Boxed, London
It has only been two years since Boxed started up but it feels a lot longer, such is their impact on the grime scene. Just as J Dilla showed that instrumental hip-hop wasn’t just for THC-addled white blokes with blocked pores, but could instead be transformative and psychedelic, so too Boxed’s producer crew make grime instrumentals into so much more than scaffold for MCs to build from. Grime’s central rhythmic bait and switch is still there, but overlaid with aspartame synth lines, finely sliced R&B samples, lurching dub wobbles and, in the case of Rabit and the “weightless” sub-style, no beats whatsoever.
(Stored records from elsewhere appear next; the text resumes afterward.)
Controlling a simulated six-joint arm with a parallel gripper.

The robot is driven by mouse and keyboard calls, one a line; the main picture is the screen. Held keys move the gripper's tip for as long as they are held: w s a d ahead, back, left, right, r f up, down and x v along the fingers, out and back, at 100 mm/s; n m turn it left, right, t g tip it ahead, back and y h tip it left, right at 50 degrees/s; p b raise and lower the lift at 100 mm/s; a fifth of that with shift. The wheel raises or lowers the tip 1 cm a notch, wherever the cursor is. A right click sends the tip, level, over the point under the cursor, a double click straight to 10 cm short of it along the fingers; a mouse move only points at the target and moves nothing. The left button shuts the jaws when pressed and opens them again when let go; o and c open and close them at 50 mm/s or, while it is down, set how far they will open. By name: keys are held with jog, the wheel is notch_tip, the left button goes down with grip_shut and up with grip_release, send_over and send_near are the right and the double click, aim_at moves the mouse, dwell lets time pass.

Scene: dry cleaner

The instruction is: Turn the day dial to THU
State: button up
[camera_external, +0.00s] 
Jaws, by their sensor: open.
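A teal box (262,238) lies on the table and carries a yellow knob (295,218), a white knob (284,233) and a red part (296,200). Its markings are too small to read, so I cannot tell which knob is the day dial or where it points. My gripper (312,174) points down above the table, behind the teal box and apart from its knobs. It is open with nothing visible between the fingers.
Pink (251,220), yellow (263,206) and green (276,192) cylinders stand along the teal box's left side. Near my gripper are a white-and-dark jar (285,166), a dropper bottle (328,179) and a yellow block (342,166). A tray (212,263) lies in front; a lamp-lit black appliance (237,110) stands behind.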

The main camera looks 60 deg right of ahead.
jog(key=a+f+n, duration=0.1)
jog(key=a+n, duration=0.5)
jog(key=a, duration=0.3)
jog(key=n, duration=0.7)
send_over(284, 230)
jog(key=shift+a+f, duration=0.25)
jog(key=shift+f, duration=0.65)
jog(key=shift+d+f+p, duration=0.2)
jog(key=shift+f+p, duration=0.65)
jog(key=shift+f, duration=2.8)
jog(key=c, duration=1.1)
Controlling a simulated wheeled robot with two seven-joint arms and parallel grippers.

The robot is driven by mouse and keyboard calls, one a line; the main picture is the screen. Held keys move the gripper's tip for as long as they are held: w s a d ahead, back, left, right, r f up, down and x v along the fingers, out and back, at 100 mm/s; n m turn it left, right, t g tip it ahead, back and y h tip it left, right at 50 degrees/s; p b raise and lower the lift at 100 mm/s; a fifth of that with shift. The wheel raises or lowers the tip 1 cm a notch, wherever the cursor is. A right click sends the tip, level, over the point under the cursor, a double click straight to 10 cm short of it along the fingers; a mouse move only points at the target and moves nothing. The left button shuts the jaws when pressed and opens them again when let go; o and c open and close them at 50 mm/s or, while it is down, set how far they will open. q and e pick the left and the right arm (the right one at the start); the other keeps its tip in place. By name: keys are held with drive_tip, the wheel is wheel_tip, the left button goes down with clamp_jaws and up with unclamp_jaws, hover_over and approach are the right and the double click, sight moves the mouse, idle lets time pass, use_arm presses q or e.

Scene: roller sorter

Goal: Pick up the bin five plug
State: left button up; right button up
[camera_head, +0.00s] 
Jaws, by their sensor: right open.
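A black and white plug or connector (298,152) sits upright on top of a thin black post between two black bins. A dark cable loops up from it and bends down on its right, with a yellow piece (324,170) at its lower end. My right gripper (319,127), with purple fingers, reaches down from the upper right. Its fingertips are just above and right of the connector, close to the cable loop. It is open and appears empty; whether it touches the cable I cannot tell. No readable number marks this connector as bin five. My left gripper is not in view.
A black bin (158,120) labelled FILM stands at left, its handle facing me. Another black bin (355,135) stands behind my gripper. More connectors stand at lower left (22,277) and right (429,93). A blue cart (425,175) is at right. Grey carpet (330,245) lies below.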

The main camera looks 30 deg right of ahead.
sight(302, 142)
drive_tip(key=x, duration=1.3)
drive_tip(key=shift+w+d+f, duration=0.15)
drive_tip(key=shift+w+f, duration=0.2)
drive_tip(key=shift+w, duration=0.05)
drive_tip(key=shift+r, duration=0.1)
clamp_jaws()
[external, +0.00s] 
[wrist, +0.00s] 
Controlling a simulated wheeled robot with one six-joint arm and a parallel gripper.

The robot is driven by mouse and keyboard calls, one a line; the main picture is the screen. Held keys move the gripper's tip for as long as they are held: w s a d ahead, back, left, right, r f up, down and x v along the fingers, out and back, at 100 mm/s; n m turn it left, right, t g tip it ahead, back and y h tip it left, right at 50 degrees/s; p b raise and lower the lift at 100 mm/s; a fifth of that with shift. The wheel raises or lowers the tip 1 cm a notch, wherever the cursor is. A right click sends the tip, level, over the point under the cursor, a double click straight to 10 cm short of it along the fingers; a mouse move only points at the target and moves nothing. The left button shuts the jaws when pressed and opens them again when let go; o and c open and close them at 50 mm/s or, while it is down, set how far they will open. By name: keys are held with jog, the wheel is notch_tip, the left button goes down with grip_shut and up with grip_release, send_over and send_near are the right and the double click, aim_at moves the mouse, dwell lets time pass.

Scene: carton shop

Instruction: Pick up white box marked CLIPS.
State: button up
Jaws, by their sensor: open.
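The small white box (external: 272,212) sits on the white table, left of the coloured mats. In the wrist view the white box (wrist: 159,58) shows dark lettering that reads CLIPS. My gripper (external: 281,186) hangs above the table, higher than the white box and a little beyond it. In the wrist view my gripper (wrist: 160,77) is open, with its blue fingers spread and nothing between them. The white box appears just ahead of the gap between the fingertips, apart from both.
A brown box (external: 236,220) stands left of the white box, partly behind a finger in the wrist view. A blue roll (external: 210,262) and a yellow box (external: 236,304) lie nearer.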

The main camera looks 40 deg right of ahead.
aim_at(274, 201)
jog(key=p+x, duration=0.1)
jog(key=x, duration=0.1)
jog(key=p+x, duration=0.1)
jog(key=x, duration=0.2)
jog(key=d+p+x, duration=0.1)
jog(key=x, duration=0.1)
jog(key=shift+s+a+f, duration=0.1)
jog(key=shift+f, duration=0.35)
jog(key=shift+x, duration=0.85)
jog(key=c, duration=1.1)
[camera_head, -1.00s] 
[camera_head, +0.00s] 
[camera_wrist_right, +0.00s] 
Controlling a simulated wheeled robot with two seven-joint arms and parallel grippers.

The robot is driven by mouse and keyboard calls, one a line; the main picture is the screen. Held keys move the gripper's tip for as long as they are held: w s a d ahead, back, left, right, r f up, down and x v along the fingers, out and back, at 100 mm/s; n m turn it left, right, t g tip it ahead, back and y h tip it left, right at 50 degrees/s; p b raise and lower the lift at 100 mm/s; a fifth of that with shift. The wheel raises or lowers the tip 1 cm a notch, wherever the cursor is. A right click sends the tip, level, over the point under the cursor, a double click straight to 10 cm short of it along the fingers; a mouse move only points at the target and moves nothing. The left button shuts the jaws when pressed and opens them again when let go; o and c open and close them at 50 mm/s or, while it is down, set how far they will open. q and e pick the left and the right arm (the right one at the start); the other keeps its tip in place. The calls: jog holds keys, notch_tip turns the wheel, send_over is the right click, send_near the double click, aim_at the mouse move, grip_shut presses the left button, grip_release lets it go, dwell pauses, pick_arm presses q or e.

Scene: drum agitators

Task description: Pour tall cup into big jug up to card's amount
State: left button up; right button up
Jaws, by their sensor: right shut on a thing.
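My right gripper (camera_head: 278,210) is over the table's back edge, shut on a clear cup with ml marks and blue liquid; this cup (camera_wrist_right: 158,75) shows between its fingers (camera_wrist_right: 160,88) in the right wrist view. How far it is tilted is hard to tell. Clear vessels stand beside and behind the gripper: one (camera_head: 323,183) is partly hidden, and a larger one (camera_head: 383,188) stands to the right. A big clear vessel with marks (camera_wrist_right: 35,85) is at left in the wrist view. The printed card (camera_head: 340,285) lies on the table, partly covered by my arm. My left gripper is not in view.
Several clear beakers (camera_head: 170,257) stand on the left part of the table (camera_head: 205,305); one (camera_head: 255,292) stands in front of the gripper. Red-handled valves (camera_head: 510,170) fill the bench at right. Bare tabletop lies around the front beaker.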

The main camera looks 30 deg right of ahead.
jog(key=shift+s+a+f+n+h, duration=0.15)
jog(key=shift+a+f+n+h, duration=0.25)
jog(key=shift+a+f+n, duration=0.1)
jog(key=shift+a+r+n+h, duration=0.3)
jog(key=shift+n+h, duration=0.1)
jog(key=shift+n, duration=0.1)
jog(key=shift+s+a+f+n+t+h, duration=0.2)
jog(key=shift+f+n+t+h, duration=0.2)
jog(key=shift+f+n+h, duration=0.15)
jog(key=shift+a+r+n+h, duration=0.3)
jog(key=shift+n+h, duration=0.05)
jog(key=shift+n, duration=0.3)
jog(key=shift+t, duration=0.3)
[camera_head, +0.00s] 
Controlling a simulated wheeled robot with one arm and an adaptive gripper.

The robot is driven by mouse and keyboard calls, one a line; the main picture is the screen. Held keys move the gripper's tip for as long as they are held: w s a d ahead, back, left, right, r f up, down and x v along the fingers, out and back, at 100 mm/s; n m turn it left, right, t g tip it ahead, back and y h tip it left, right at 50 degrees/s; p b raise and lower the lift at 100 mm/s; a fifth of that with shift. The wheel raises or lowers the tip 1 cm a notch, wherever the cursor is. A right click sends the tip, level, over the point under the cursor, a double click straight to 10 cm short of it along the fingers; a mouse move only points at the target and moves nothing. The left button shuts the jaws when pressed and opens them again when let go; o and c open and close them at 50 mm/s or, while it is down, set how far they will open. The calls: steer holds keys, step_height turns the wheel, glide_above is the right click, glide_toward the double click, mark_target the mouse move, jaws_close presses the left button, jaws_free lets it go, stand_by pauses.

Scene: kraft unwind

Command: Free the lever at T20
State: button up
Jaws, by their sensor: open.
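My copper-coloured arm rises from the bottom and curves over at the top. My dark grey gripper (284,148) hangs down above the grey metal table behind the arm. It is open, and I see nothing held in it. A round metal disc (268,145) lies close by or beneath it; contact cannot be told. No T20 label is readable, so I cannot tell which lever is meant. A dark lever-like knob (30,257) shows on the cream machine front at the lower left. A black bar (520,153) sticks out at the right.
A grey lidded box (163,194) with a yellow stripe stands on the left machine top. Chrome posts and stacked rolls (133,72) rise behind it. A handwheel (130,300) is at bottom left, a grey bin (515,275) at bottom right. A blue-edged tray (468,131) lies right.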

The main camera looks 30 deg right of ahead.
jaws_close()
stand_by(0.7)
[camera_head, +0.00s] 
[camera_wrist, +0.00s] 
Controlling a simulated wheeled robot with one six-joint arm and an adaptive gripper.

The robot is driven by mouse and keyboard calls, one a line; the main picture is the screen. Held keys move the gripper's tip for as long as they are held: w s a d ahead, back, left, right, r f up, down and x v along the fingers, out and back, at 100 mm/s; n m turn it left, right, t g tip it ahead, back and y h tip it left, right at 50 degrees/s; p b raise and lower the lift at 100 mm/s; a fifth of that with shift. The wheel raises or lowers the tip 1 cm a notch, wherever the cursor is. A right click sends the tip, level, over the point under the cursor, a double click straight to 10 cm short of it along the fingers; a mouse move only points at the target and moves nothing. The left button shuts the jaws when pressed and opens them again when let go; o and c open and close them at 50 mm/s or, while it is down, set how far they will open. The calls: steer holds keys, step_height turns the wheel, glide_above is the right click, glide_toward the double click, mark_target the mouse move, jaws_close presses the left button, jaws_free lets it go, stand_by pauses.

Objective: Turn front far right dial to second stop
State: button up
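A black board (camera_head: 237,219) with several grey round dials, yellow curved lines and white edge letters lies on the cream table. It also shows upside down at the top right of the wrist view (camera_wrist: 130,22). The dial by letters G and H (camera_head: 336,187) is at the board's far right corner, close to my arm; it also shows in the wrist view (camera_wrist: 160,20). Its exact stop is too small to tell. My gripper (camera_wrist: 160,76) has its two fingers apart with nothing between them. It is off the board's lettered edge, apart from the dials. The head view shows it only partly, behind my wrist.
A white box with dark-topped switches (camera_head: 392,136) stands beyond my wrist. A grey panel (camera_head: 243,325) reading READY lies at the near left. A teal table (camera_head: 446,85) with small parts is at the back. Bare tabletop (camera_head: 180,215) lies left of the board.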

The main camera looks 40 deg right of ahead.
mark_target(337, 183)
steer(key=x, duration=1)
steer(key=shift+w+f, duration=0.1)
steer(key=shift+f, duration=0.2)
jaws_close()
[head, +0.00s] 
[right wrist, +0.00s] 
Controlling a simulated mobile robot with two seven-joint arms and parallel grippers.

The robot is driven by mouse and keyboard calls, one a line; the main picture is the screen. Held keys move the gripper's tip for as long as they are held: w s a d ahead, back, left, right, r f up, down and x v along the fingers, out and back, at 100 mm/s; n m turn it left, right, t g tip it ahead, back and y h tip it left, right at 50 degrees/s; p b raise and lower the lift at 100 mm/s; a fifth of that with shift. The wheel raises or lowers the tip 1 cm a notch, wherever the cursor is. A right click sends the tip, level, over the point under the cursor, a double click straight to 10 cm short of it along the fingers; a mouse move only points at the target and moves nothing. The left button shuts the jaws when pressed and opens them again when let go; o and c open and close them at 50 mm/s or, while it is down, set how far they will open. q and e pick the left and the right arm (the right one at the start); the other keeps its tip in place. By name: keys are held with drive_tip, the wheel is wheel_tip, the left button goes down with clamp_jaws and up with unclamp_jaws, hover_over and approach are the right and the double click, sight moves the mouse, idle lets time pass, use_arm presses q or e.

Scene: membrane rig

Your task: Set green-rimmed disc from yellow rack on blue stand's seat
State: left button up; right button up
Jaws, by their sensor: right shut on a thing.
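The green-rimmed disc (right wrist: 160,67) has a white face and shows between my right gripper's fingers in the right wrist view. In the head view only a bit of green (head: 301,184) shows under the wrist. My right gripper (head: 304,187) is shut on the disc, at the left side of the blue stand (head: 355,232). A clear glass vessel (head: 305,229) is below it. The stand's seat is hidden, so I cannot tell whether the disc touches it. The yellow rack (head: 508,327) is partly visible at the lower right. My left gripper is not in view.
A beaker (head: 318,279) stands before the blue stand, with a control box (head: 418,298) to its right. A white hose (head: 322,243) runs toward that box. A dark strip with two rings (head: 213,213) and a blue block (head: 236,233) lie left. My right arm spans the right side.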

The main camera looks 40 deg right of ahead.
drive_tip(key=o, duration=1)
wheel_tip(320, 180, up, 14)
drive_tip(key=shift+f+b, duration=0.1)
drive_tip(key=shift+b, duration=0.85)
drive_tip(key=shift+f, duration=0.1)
As well as the core quartet of Logos, Slackk, Mr Mitch and Oil Gang, there’ll be Spooky, a grime legend with a very low attention span who slaps you with smash after smash, Novelist’s DJ Grandmixxer and soulful rising producer Finn. Of course, if any MCs were to turn up, they’d hardly get chucked out.
Bloc, E3, Fri
BB
Beat BBQ Block Party, Belfast
After a weekend of dancing, hangovers and burning your pay cheque, Monday can feel like bouncing back to reality with a leaden thud. If you’re in Belfast, though, this Monday offers a party to start your week right. The Beat BBQ Block Party has a trio of old school heroes rolling through town, in the form of Roy Davis Jr, Egyptian Lover and Jamie Jupiter. Their sounds helped shape the house music of today – particularly with Roy Davis Jr’s work as part of Phuture, who released on classic Chicago label Trax. But this is no nostalgic hall of fame geriatrics’ day out. Egyptian Lover’s talkbox vocal harmonies sound fresh as hell over crunching 80s house’n’rap hooks, while the ripple effect of brother-in-arms Jamie Jupiter’s low-slung, sexy electro can still be felt in today’s techno underground. And I’d bet that next pay cheque that if Davis Jr drops Phuture’s fizzy 303 classic Acid Tracks the dancefloor will come alive. Call it a BBQ Block Party, sure, but this is also a display of how music can be timeless.
Aether & Echo, Mon
LM
Chibuku, Liverpool
In the picky world of clubbing, it’s no mean feat to balance populism with the underground. Yet today, celebrating their 15th year on Merseyside, promoters Chibuku make a stronger case than ever for their ability to do so. Festival favourites such as Annie Mac, Andy C and Jackmaster lead the charge, joined by some of dance music’s most innovative tastemakers, with the likes of Joy Orbison, Four Tet and Benji B on hand to ensure a flurry of track ID requests for the heads. At the city’s vast Camp And Furnace, Chibuku continue to evolve alongside independent promoters, presenting a fond look over the current UK dance scene, big and small. Here’s to another 15.
Camp And Furnace, Sat
JT
Rustle, Bristol
Merging trance, hip-hop and techno, Rustie’s 2011 debut Glass Swords won the Glaswegian legions of fans, from club kids to chin-scratching snobs, and solidified the producer as a forerunner in creating dance floor fillers with “real emotion”. He went on to release the album Green Language last year, which hones in on his love of early grime and dirty hip-hop. These in-your-face outputs are complemented by Rustie’s hyper-euphoric sets, which contrast with his usually shy personality and prove his ability to keep a party going until the early hours.
Lakota, Tue
SM
21 Years Of House & Garage, London
Even if, as Boxed shows, grime is where the ideas are in London clubland, one cannot live on baffling snares alone, and this night is a reminder of the white-leather VIP area that grime originally got kicked out of. There are garage elders in the form of DJ EZ, DJ Luck & MC Neat and Wookie, alongside young bucks such as Preditah, Royal T and Majestic – all charting garage’s emergence out of US dance and UK bass, through the British charts, and on to its house-enthralled current form.